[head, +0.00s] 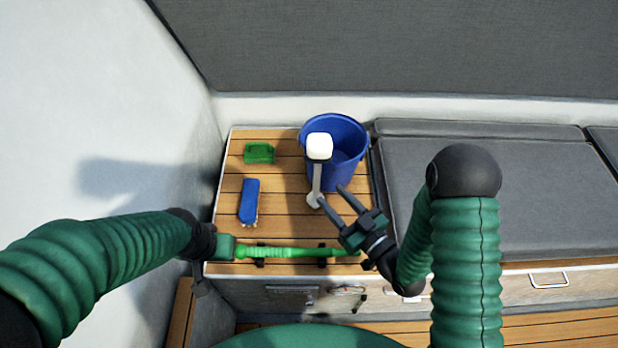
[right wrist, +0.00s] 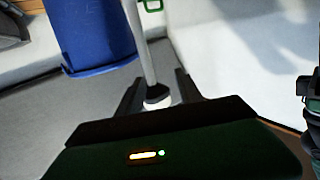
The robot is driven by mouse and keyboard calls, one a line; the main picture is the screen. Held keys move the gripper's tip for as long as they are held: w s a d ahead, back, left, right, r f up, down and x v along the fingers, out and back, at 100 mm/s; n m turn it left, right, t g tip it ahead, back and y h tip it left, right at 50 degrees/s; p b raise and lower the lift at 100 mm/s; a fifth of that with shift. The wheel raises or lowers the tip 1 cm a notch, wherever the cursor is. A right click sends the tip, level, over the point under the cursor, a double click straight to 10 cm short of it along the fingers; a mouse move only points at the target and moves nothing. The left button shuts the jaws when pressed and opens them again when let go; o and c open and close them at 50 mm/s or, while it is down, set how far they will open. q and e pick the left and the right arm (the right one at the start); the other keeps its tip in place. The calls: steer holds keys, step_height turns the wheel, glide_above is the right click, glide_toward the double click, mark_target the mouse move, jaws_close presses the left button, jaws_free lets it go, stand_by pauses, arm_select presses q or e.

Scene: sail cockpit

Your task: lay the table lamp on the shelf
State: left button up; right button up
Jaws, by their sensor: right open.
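The table lamp stands upright on the slatted wooden shelf (head: 285,228), with a white head (head: 319,146), a thin grey stem (head: 317,180) and a small round foot. My right gripper (head: 331,192) is open and empty, its fingertips near the lamp's lower part in the head view. In the right wrist view the lamp's stem (right wrist: 143,50) and white end show between the two fingers; I cannot tell how far beyond them. My left gripper (head: 222,247) is at the shelf's left front, against the end of a bright green rod. Its fingers are not clear.
A blue bucket (head: 350,145) stands right behind the lamp. A green box-like item (head: 259,152) and a blue item (head: 250,197) lie to the left. The bright green rod (head: 290,252) lies along the front edge. Grey cushions (head: 500,185) are at right; a white wall bounds the left.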

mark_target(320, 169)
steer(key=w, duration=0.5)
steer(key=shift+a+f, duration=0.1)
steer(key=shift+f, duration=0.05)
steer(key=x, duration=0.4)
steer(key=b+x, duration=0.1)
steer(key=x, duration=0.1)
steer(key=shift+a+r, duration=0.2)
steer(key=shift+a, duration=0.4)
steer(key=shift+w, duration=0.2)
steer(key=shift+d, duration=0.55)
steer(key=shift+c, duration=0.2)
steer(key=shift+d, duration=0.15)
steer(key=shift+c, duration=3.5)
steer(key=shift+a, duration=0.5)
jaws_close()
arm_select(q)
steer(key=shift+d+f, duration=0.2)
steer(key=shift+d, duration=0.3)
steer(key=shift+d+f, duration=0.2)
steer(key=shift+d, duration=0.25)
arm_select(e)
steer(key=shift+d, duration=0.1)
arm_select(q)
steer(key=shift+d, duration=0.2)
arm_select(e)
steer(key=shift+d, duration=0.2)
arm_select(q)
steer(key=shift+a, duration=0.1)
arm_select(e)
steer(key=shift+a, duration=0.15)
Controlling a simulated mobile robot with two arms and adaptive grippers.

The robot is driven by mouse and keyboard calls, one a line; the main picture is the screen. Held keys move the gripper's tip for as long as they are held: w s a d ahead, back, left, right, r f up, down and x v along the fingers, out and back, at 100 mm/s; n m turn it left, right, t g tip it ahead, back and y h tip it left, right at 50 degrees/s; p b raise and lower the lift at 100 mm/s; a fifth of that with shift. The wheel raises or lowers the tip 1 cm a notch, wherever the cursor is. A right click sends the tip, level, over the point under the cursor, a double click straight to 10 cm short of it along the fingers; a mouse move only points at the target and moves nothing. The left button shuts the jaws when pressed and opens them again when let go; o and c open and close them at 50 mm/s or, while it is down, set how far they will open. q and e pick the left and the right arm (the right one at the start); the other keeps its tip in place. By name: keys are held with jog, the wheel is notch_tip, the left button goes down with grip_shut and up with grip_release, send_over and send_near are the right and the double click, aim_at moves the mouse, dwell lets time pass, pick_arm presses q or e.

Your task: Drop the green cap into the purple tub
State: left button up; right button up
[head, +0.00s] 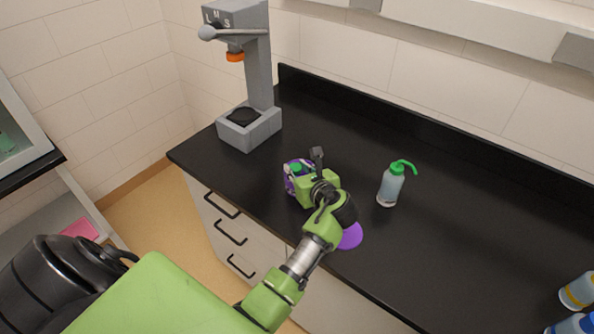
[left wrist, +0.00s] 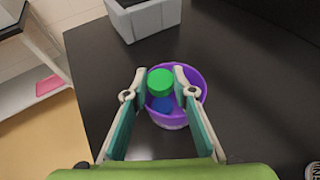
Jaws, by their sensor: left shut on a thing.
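My left gripper (head: 312,182) is shut on the green cap (left wrist: 160,81); the cap sits between its fingertips in the left wrist view. A bit of the cap (head: 296,167) also shows beside the gripper in the head view. The purple tub (left wrist: 197,79) stands on the black counter below the fingers, and the cap appears over its opening. A blue thing (left wrist: 163,105) lies inside the tub. In the head view my gripper hides much of the tub (head: 289,186). My right gripper is not in view.
A grey press-like device (head: 262,75) stands behind the tub at the left end of the counter (head: 450,215). A wash bottle (head: 389,188) with a green top stands to the right. A purple disc (head: 350,236) lies near the front edge. Bottles (head: 578,292) stand far right.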

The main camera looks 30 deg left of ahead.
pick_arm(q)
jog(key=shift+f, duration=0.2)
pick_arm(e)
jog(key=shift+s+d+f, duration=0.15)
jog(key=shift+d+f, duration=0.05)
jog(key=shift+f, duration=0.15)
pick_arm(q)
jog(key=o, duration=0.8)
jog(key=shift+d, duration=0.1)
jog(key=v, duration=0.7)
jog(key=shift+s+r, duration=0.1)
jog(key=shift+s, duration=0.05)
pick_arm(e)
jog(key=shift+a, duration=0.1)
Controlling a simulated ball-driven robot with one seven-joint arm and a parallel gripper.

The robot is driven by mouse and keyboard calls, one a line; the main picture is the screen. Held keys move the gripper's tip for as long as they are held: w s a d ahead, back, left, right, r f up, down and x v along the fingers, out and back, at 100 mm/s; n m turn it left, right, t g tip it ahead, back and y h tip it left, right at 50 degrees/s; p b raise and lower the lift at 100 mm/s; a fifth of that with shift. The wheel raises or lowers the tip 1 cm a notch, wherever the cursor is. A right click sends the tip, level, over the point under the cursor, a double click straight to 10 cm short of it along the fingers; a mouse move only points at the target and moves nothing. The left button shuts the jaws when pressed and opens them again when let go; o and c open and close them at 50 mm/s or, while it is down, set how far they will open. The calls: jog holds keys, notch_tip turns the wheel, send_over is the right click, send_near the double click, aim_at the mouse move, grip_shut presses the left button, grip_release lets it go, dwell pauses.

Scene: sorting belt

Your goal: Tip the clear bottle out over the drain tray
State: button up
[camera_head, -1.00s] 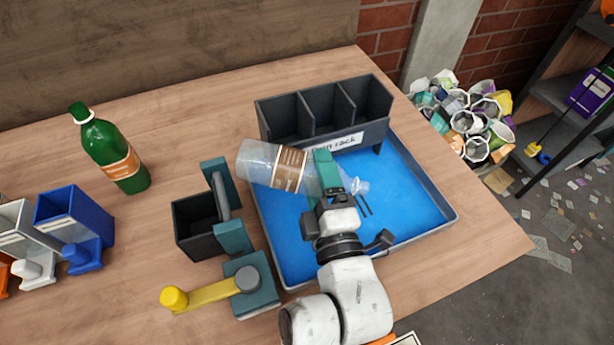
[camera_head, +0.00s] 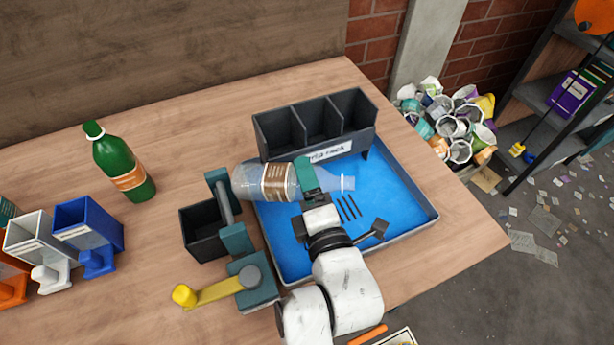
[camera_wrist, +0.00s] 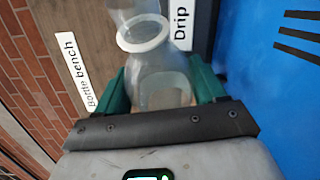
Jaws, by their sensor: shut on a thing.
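The clear bottle (camera_head: 283,181) with an orange-brown label lies roughly level in the head view, its neck pointing right over the blue drain tray (camera_head: 425,210). My gripper (camera_head: 309,180) is shut on the bottle near its shoulder. In the wrist view the clear bottle (camera_wrist: 162,80) sits between my gripper's green fingers (camera_wrist: 160,92). The tray has dark slots in its floor, below and near the bottle's mouth. I cannot tell whether liquid is inside or coming out.
A dark three-compartment drip rack (camera_head: 312,125) stands at the tray's back. Left of the tray are a black box device (camera_head: 205,232) and a yellow-handled lever (camera_head: 215,292). A green bottle (camera_head: 122,165) stands upright further left, near blue and white bins (camera_head: 88,228).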

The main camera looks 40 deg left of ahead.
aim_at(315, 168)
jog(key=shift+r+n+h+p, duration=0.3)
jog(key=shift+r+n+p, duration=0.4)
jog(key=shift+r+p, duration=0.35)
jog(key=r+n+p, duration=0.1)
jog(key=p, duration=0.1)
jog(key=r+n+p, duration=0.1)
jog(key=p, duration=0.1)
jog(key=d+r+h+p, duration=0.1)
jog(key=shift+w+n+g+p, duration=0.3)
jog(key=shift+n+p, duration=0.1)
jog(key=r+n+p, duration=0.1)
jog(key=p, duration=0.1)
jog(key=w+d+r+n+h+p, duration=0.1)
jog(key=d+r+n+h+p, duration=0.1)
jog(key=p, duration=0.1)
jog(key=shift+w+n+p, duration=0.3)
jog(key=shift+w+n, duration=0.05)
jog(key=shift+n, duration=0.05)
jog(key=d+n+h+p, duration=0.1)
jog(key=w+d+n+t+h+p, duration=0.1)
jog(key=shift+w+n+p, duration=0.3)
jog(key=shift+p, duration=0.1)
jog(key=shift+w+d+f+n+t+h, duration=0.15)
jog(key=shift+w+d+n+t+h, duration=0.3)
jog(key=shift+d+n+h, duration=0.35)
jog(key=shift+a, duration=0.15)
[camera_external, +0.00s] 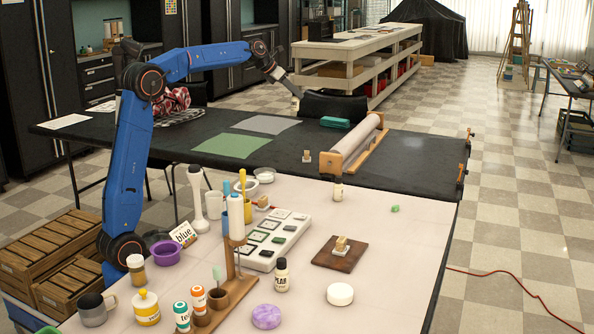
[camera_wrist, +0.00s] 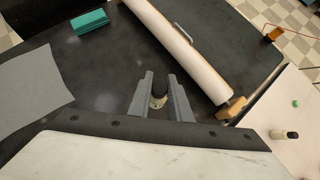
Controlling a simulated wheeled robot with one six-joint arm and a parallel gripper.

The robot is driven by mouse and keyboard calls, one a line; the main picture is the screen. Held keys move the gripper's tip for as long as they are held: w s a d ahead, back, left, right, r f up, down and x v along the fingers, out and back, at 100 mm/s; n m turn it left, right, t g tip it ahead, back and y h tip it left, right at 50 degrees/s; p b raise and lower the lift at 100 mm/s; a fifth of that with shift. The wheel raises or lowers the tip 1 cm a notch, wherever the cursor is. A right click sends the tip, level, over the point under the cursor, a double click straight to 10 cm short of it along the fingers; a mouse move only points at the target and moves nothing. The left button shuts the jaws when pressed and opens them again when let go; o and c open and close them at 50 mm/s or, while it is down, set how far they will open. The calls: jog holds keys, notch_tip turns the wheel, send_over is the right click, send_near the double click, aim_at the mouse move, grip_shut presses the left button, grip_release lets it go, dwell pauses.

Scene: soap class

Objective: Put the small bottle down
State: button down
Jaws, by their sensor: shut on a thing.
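My gripper (camera_external: 290,88) is raised above the black table (camera_external: 400,155), near its far edge, with the arm stretched out. It is shut on a small bottle. Another small dark-capped bottle (camera_external: 338,191) stands on the white table. A larger labelled bottle (camera_external: 281,276) stands nearer the camera.
A paper roll on a wooden stand (camera_external: 353,147), a teal block (camera_external: 335,122), a grey sheet (camera_external: 266,124) and a green sheet (camera_external: 229,146) lie on the black table. The white table (camera_external: 410,260) is crowded at left. The black table's right part is clear.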

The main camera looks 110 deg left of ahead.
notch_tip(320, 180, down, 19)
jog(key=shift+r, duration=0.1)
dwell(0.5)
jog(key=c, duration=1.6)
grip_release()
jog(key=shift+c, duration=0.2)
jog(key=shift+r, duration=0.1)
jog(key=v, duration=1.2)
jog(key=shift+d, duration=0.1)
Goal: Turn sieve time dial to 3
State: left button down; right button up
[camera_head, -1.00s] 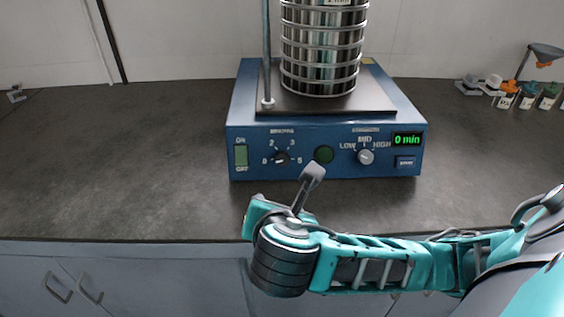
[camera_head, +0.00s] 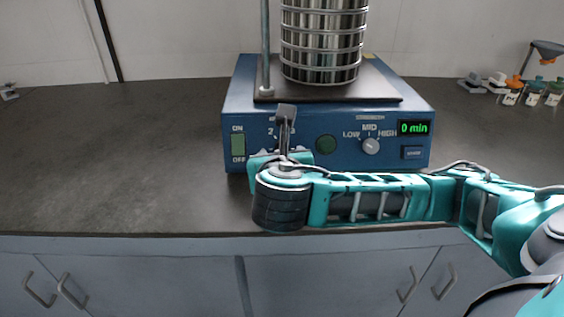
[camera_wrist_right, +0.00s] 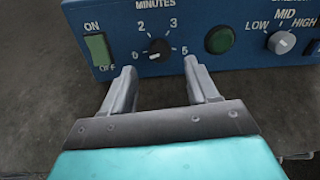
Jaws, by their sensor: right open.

• **Objective**
Exactly as written, return the lines from the line containing "Your task: lay the table lamp on the shelf" through the line containing "Controlling a simulated mobile", both included.

• **Output of the task**
Your task: lay the table lamp on the shelf
State: left button up; right button up
Jaws, by their sensor: right open.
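The table lamp stands upright on the slatted wooden shelf (head: 285,228), with a white head (head: 319,146), a thin grey stem (head: 317,180) and a small round foot. My right gripper (head: 331,192) is open and empty, its fingertips near the lamp's lower part in the head view. In the right wrist view the lamp's stem (right wrist: 143,50) and white end show between the two fingers; I cannot tell how far beyond them. My left gripper (head: 222,247) is at the shelf's left front, against the end of a bright green rod. Its fingers are not clear.
A blue bucket (head: 350,145) stands right behind the lamp. A green box-like item (head: 259,152) and a blue item (head: 250,197) lie to the left. The bright green rod (head: 290,252) lies along the front edge. Grey cushions (head: 500,185) are at right; a white wall bounds the left.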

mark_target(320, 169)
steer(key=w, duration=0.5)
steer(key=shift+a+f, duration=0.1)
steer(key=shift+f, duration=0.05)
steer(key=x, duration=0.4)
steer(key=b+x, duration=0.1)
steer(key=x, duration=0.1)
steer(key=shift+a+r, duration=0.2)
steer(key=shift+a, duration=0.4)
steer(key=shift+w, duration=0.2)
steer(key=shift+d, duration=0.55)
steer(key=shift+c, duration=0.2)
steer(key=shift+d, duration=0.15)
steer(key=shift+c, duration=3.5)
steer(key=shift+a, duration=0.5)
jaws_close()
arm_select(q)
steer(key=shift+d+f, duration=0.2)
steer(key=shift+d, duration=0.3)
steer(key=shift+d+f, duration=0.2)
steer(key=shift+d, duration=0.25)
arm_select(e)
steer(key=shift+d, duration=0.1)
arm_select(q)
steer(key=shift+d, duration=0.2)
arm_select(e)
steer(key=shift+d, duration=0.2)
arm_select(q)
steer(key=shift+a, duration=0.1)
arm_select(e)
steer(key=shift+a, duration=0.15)
Controlling a simulated mobile robot with two arms and adaptive grippers.

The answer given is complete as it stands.